Литмир - Электронная Библиотека

Не думаю, что я был чванливым или самодовольным. Я был хорошим спортсменом, да, неразговорчивым, но не скажу, чтобы я был самодовольным. Впрочем, я был маленького роста, что делало меня объектом насмешек.

Меня особенно задирал один громила, и тогда за меня вступился мой защитник. Дэйв повалил парня на пол и лупцевал его до тех пор, пока тот не разревелся. Тогда Дэйв дал ему подняться, и малый убежал домой.

В школе Дэйв столкнулся еще с одним мальчишкой по имени Джон. Не могу вспомнить, с чего там у них началось, но думаю, что Джон не уважал Дэйва. Они решили подраться на спортплощадке после школы. Среди учеников прошел слух о том, что Джон будет драться с Дэйвом, и исход этой драки вызвал большой интерес, потому что Дэйв был самым крутым парнем в школе, а Джон был одним из лучших спортсменов школы, очень быстрым и ловким.

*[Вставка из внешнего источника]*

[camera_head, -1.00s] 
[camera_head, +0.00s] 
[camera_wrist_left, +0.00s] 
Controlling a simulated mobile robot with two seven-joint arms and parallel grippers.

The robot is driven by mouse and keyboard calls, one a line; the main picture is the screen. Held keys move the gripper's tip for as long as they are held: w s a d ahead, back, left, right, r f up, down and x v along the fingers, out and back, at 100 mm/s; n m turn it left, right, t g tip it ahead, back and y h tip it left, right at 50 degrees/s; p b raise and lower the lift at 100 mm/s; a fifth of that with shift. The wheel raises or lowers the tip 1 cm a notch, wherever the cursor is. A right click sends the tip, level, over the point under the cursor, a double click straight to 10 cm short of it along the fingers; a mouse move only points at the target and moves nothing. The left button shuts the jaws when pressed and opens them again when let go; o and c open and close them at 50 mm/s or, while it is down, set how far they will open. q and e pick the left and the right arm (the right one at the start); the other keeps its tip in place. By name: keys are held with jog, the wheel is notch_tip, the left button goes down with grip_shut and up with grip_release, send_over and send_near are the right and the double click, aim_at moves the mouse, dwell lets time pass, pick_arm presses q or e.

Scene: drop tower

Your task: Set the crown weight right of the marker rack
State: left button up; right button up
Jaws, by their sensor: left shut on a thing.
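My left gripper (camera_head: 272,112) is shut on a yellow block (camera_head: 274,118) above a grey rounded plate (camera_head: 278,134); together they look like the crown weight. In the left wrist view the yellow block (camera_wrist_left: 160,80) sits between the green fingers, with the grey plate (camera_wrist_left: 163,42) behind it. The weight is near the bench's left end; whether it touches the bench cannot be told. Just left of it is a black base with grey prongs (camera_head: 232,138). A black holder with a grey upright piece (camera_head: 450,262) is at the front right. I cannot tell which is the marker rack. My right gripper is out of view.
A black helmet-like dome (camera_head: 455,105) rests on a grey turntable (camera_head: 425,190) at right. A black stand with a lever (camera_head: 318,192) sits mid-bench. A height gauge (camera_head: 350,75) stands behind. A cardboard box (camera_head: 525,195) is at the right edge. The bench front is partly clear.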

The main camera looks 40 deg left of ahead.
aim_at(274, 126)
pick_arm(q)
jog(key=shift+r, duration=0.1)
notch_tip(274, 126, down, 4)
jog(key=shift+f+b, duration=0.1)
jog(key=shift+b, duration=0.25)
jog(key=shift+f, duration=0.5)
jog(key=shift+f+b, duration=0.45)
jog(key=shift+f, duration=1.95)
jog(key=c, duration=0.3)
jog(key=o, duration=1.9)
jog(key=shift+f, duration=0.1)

После уроков мальчишки окружили Дэйва кольцом. Вскоре выяснилось, что Джон Дэйву не соперник. Они упали на землю, Дэйв оседлал Джона и начал его бить. Мелькали кулаки Дэйва, Джон пытался защититься руками, и оба ревели – подмятый Дэйвом Джон потому, что его били. А сидевший на нем Дэйв ревел, как я думаю, потому, что это был один из тех случаев, когда мальчишка дерется и испытывает такой выброс адреналина, что после драки не может вспомнить, что, собственно, произошло. Учитель услышал шум и растащил дерущихся.

Не понимаю, каким образом Дэйв так быстро повалил такого физически развитого парня, как Джон, но Дэйв, должно быть, нашел слабое место Джона и ударил в эту точку. Дэйв изумительно владел техникой боя задолго до того, как пришел в борьбу.

Хотя из-за маленького роста я был скорее на периферии событий, драки стали для нас обоих средством защиты. Преимуществ у нас было немного, но выносливости и упрямства вполне хватало для того, чтобы никогда не уступать.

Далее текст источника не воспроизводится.